Oh good, more thoroughly! Why didn’t I think of that? No one would invest in an auditing company who claimed they could solve the problems of auditing by auditing more carefully, because that’s not even an idea, even if it’s pointed at an actual problem. Instead, here’s something that is definitely an idea, but isn’t pointed at the problem at all. Perfect! This increasingly dense layer between reality and strategy is starting to drive me absolutely bananas. Those two concepts are different things, of course, but they’re obviously related, no? It’s like we’ve said “the plural of anecdotes is not data” so many times that we’ve decided data or other high-level concepts don’t need to be traced down to an actual real-world use case at all.
I really do think — and this is not even a warm take — that the internet and cloud computing have made solving a lot of unthinkable problems with brute scale actually feasible, and that really is an awesome, mind-opening achievement for technology. I don’t want to lose sight of that as I age. But this has gotten ridiculous, and now we’ve got a generation of people who are simply scaling things not just before they’ve considered the impact of scale, but before they even really understand the thing they’re scaling. The scaled version of the thing is so different, understanding of the micro-unit is a waste of time, or so I assume because I actually have very little experience looking at a micro-unit in any detail. You people are so petty… and tiny!
Here’s the thing. With any fixed amount of time and energy, you can do deeper analysis of fewer things, or more shallow analysis of more things.
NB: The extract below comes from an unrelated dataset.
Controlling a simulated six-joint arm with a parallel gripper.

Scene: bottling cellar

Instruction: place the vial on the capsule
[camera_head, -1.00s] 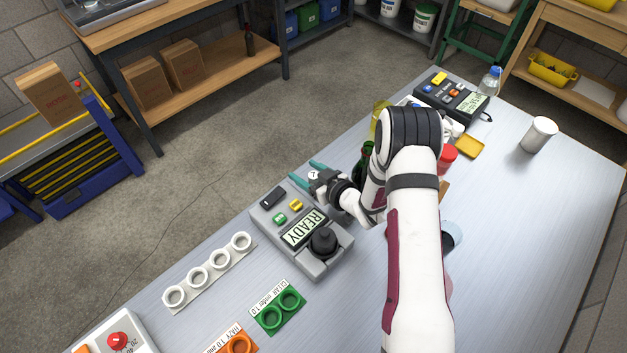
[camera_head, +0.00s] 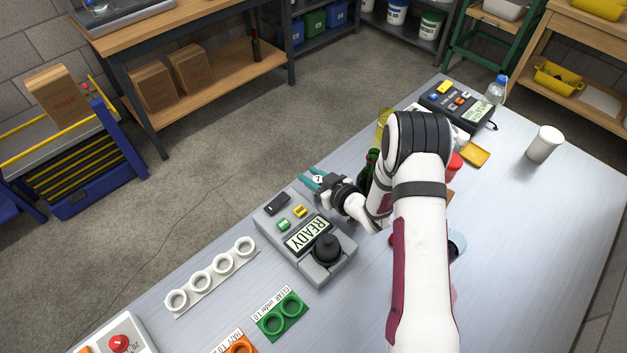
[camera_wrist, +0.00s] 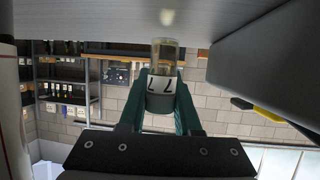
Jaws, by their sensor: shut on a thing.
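My gripper (camera_wrist: 163,88) is shut on a vial (camera_wrist: 163,68) in the wrist view, with one teal finger on each side. The vial is clear with yellowish contents and a white label marked 7. In the head view my gripper (camera_head: 313,180) is beyond the back edge of the grey meter (camera_head: 273,228), and the vial's white numbered top (camera_head: 318,179) shows between the fingers. The vial appears held up, apart from the table. I cannot tell which thing is the capsule; it may be hidden behind my arm.
The meter has a READY display (camera_head: 308,235) and a black round cap (camera_head: 327,247). A white ring rack (camera_head: 210,281) and a green two-ring holder (camera_head: 281,317) lie in front. A green bottle (camera_head: 371,165) stands close right of my gripper. A white cup (camera_head: 544,143) stands far right amid clear table.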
The cheapest thing to do in the age of communities, connectivity, and cloud computing is to do the latter, and so that’s rapidly becoming the answer, even when it’s the answer to a question no one asked.
At some point, though, you’re going to find yourself building a billion dollar asset swapping system with meaningless assets, or leaping over the counter to assault a food service employee, which I think is probably some tortured equivalent of investing $350 million in the WeWork guy.